In Malaysia, the Privy Council decision would not be binding but would be persuasive. Where a foreign company is wound up by the court of its main jurisdiction, and there is no ancillary winding up in Malaysia, the foreign liquidator would likely be able to obtain a Malaysian order recognising its status as a liquidator and possibly obtain an order for the production of information which is necessary for the administration of the foreign winding up.
 
Similarly, a local court-appointed liquidator of a Malaysian company with worldwide links may also apply for such orders for production of information in other common law jurisdictions.
 
It appears that this broad principle of allowing a production of information, both oral and documentary, would allow a foreign liquidator to also apply for orders allowing for private or public examination of persons in connection with the affairs of the company in winding up (assuming that there are such equivalent provisions in the foreign liquidator’s main jurisdiction).
 
Decades ago, the Singapore High Court in Re China Underwriters Life and General Insurance Co Ltd [1988] 1 MLJ 409 held that the court had no inherent jurisdiction or power to order the private or public examination of persons and dismissed the Hong Kong liquidator’s application.
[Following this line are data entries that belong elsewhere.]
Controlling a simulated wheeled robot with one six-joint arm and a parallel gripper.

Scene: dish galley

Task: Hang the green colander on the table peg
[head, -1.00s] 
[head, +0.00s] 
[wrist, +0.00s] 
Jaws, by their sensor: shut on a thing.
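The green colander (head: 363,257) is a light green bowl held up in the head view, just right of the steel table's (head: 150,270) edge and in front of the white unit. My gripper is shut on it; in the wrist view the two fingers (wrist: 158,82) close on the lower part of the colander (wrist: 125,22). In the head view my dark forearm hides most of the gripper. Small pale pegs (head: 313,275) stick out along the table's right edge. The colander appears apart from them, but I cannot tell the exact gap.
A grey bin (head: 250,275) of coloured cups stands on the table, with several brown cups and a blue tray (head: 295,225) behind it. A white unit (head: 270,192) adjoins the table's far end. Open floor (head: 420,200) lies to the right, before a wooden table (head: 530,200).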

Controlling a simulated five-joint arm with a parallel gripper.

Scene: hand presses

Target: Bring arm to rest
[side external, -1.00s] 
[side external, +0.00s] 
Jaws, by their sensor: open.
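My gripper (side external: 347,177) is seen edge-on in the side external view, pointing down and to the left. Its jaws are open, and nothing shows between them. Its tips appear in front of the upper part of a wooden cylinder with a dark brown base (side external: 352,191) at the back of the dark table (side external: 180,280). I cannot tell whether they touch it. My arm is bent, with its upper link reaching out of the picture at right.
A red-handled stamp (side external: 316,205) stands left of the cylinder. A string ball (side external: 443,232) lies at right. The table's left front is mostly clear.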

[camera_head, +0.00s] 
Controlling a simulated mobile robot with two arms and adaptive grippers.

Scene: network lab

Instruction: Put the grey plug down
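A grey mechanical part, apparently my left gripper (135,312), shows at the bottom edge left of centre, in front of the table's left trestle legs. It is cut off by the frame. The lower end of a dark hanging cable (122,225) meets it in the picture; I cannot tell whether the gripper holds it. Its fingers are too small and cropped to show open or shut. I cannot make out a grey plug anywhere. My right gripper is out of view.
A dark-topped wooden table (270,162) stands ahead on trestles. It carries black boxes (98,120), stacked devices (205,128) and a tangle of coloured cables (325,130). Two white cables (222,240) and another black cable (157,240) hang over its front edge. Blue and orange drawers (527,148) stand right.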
It was recognised in that case that such a power of examination was an extraordinary one which invoked images of the Inquisition and of the Court of Star Chamber. This decision was upheld by the Singapore Court of Appeal in Official Receiver of Hongkong v Kao Wei Tseng & Ors [1990] 2 MLJ 321. At that time, it was held that it was only a statutory power available in a domestic winding up.
 
As a result of Singularis, we may now have a broadening of the courts’ power in Malaysia to assist foreign court-appointed liquidators.